Data from robot episodes
---
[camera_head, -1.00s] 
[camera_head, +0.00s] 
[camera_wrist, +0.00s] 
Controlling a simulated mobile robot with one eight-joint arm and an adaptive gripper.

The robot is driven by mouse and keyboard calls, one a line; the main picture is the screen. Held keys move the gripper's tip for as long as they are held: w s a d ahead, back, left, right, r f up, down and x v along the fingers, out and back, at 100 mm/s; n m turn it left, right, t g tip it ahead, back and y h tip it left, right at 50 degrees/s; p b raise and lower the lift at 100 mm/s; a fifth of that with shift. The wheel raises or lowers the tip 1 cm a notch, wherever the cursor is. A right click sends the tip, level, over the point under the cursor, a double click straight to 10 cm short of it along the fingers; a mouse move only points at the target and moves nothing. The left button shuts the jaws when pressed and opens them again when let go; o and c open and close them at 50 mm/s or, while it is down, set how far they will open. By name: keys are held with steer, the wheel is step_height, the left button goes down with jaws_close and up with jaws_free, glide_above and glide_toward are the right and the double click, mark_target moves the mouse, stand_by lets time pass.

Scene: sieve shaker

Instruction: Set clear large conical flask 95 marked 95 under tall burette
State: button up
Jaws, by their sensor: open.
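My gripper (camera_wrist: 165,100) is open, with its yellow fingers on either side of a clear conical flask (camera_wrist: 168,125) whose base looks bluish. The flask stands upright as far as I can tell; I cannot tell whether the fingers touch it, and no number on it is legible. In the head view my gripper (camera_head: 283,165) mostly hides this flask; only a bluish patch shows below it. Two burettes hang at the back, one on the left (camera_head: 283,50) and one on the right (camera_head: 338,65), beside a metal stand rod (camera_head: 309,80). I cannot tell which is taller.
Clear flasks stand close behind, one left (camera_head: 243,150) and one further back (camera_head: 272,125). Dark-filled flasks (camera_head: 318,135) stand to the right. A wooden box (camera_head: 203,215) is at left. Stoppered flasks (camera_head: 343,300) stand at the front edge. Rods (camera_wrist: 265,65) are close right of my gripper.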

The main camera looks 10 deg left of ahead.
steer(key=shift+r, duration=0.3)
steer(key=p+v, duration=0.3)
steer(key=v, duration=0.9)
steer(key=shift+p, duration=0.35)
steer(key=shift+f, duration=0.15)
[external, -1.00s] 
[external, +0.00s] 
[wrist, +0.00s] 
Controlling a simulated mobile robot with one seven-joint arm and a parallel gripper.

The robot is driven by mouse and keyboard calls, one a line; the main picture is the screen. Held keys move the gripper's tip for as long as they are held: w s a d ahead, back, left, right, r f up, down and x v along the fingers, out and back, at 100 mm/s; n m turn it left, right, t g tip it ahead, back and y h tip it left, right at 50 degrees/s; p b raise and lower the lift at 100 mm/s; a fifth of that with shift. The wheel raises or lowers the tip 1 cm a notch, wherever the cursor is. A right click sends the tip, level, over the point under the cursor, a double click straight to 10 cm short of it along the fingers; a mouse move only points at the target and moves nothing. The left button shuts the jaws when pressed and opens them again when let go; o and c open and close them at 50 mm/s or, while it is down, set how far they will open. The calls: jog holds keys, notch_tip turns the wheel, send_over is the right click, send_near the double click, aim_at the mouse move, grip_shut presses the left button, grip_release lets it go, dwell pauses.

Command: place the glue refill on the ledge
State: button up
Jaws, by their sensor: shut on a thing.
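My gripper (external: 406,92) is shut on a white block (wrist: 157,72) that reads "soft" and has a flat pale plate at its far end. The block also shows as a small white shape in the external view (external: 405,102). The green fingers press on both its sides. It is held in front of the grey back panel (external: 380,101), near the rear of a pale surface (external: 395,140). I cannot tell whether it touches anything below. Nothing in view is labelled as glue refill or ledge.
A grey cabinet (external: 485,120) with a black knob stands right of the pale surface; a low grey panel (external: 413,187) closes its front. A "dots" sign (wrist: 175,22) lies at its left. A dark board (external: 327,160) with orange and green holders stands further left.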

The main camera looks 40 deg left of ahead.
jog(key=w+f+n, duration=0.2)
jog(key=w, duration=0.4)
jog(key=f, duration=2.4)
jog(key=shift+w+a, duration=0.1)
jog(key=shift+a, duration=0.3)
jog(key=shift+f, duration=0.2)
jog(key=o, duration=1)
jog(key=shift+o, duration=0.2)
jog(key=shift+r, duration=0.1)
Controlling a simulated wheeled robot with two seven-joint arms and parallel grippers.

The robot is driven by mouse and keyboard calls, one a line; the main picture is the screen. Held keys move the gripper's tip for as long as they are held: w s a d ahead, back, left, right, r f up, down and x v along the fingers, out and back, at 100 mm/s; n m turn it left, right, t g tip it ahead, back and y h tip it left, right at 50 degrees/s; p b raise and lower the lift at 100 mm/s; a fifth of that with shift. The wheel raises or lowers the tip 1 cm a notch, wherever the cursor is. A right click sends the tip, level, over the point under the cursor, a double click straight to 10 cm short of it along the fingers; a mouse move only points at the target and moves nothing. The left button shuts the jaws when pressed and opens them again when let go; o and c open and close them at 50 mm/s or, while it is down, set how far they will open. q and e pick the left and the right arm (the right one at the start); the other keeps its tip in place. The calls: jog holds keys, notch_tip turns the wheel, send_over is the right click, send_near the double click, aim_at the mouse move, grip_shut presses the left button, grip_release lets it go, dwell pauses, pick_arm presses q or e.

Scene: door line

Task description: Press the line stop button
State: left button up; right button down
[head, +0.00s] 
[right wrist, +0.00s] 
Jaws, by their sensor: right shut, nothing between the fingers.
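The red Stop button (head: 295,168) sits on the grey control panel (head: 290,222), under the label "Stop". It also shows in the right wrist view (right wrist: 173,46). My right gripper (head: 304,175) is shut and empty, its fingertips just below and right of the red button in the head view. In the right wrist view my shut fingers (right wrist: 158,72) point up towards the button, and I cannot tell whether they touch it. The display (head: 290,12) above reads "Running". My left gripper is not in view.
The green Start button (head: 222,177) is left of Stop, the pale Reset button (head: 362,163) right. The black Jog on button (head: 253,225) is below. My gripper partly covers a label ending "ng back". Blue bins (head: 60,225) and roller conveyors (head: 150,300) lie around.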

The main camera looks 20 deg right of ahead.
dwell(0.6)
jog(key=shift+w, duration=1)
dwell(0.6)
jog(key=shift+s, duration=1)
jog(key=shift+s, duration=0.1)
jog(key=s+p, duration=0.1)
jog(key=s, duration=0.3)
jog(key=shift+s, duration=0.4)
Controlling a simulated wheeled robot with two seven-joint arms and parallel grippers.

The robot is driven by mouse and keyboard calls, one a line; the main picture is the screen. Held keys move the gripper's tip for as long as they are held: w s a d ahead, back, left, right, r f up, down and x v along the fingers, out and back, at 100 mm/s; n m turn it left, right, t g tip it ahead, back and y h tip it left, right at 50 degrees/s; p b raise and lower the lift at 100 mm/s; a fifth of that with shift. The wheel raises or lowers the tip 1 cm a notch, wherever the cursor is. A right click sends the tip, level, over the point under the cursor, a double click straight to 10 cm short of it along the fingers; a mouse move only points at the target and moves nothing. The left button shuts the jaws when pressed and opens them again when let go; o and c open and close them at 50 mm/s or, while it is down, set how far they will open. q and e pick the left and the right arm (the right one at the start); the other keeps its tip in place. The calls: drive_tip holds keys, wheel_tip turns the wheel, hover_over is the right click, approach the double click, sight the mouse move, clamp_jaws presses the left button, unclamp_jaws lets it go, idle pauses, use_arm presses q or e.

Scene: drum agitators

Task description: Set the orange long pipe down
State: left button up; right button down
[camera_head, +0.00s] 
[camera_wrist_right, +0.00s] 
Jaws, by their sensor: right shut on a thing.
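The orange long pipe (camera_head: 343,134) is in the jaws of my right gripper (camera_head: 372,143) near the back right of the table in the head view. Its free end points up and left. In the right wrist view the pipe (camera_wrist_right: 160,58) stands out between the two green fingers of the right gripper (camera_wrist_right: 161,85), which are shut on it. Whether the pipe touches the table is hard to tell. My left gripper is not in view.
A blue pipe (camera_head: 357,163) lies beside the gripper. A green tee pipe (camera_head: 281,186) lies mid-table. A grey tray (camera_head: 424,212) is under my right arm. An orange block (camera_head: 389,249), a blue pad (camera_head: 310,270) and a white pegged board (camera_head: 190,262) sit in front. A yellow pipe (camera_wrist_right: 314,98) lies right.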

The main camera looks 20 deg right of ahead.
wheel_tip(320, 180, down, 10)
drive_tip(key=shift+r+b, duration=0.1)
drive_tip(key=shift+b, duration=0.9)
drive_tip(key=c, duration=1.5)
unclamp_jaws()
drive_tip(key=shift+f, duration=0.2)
---
TO BE DONE:
Copy the lines from the entries above in which the word "Scene" appears.

CORRECT ANSWER:
Scene: sieve shaker
Scene: door line
Scene: drum agitators

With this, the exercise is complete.